Grandma kept chuckling as she sat at the table with Dougie, sipping her coffee. "I thought you might come up today, I just had a feeling. But you're crazy, the snow's too deep! My ruust choont!"
Note: Ruust Choont is a phonetic spelling for Grandma's loving Hungarian nickname for Dougie. It means: "Bad Bones."
He was so close, and yet possibly he wouldn't make it, oh to come so far and be so near, and to perish, here, beside the road. His parents would find him, maybe in about six months, a little skeleton.

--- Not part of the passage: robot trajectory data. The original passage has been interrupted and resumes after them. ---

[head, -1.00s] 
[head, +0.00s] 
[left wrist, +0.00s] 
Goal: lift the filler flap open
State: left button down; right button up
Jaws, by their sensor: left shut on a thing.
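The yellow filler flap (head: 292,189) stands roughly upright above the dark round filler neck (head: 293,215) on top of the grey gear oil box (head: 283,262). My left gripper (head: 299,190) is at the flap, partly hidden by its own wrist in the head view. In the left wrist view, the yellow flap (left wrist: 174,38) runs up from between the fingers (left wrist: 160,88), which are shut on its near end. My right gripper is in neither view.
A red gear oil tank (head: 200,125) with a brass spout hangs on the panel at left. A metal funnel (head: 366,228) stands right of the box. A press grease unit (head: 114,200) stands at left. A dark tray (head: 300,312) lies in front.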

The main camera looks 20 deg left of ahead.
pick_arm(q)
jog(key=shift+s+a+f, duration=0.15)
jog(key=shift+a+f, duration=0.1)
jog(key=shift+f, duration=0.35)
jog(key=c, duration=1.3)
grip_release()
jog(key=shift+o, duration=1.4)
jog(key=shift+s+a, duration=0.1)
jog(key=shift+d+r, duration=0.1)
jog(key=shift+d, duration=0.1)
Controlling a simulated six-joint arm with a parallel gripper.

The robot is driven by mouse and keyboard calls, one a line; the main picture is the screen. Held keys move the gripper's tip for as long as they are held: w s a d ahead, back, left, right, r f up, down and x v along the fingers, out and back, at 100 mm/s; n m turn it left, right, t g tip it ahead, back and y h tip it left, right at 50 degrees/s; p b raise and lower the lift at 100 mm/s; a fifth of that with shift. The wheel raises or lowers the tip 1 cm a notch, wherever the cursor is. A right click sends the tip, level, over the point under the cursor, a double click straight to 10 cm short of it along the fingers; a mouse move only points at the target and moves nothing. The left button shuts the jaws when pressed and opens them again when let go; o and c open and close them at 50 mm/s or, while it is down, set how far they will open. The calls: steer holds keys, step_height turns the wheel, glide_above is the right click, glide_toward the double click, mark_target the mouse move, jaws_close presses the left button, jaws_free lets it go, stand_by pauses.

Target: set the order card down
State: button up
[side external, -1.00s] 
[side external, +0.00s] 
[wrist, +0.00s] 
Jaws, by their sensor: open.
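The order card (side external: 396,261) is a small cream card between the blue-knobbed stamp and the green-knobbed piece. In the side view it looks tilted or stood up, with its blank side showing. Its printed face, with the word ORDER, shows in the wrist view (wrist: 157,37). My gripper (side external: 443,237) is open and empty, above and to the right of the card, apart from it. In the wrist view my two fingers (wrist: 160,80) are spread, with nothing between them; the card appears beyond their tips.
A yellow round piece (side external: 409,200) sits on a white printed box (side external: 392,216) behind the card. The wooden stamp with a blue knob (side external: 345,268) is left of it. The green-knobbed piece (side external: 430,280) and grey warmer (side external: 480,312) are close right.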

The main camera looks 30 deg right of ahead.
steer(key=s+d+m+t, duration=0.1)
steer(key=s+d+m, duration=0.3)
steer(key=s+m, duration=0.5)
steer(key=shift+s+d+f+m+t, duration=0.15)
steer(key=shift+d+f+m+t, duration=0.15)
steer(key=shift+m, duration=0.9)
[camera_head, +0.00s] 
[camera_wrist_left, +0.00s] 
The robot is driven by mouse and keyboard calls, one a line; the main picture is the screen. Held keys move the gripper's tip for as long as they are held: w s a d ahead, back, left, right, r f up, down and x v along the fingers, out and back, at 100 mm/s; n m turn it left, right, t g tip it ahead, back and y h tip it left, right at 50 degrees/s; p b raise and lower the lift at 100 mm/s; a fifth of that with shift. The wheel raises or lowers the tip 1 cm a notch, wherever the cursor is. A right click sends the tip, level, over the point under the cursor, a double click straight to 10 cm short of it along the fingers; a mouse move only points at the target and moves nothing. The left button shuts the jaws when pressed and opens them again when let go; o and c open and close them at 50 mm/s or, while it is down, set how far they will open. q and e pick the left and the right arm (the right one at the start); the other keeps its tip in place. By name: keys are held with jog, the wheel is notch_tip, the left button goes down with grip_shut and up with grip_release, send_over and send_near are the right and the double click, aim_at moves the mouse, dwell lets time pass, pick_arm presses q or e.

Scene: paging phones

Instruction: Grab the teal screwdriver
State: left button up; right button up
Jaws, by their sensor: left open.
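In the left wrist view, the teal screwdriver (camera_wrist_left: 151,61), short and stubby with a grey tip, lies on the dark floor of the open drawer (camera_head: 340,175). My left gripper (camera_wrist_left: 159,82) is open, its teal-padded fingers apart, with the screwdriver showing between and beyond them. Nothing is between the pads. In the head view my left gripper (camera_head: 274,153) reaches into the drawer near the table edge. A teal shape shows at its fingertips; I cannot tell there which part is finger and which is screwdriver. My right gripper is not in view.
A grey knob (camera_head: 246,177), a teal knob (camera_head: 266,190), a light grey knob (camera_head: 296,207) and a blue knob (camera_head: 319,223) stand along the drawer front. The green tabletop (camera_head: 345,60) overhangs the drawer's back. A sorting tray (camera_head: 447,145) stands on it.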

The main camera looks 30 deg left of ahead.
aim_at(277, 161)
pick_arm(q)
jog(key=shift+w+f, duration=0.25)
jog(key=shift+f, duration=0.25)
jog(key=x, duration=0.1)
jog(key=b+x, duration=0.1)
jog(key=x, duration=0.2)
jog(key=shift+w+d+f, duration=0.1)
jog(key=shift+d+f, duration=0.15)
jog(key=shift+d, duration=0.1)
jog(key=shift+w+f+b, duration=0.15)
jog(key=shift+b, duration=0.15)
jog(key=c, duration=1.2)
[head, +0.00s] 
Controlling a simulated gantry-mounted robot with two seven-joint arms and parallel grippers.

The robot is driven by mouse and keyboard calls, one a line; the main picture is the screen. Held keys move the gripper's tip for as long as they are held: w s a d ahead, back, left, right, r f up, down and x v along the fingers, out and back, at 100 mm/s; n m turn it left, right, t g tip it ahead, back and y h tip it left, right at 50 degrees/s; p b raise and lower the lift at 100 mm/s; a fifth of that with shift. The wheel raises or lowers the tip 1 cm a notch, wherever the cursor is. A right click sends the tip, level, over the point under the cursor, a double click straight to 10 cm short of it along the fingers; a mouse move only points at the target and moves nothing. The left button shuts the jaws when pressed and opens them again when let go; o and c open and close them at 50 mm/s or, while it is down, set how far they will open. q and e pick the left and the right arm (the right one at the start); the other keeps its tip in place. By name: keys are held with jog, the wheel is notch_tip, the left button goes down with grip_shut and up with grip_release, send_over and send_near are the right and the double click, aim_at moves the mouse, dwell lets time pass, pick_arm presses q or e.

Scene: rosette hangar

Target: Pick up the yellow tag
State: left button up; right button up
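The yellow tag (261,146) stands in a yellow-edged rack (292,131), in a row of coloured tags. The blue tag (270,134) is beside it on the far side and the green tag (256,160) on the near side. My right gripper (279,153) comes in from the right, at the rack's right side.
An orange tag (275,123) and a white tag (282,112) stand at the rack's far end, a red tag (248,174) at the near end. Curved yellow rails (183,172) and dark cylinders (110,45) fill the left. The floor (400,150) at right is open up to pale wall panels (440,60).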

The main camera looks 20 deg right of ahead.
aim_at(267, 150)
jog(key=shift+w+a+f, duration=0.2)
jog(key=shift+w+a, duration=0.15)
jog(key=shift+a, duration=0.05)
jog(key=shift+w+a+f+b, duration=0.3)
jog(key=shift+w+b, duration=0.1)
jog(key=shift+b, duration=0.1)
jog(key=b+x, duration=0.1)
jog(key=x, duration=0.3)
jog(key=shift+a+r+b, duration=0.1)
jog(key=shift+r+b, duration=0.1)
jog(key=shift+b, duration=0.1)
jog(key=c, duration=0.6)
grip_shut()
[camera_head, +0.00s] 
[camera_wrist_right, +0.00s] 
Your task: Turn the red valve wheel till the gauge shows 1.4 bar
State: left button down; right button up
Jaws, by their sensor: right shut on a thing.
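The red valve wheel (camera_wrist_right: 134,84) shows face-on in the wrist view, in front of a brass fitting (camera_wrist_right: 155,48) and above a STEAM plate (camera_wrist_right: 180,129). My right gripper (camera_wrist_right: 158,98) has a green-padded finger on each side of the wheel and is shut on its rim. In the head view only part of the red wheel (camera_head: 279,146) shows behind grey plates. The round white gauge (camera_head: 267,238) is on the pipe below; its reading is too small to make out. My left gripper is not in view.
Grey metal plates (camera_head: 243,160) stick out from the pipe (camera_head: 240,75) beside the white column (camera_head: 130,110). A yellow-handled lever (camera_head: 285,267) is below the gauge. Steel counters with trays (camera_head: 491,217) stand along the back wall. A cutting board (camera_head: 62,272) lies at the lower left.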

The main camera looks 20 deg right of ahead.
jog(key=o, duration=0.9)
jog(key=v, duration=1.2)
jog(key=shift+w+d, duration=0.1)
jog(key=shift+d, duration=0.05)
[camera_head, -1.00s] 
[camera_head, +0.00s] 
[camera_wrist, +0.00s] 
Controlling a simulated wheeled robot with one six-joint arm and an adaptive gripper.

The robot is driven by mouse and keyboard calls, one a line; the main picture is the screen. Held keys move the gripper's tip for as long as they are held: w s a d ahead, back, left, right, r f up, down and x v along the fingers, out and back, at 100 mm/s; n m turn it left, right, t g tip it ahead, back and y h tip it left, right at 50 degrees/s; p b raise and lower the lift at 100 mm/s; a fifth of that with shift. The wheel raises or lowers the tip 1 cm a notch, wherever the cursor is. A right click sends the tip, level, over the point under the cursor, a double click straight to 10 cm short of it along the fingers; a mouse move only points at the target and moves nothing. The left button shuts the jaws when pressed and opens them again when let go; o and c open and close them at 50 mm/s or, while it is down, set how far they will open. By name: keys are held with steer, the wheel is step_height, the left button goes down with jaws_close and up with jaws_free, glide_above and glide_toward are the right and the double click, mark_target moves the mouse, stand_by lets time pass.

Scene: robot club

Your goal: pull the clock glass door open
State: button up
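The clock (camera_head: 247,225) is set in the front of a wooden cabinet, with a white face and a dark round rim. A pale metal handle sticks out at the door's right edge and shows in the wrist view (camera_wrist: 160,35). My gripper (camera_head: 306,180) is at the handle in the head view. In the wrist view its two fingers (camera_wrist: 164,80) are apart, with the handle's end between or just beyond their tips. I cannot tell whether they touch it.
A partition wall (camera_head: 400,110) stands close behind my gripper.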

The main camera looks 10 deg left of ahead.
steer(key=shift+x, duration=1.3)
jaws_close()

Unembellished: Although I'm neither adding to, nor taking away from these stories, it must be remembered that every recollection is recreated in the brain (the noodle works that way, it does not draw upon a static storehouse or upon concrete "memories," but like a mad scientist the brain bubbles up potions of chemicals and electric spark, and drawing from here and there amongst the neurons and dendrites, creates a new movie in the mind, every single time), and viewed through the lens of remembering me the way I was via the interpreter of who I am today. I am certainly as fallible today as I was then, whether two years of age, or four years, or forty-six years (and really, just as prone to tears!). But I capture these memories here, for my children, much the way my own Dada told me, and my sisters, stories of when he was a little boy. This way the memories go on, and never die.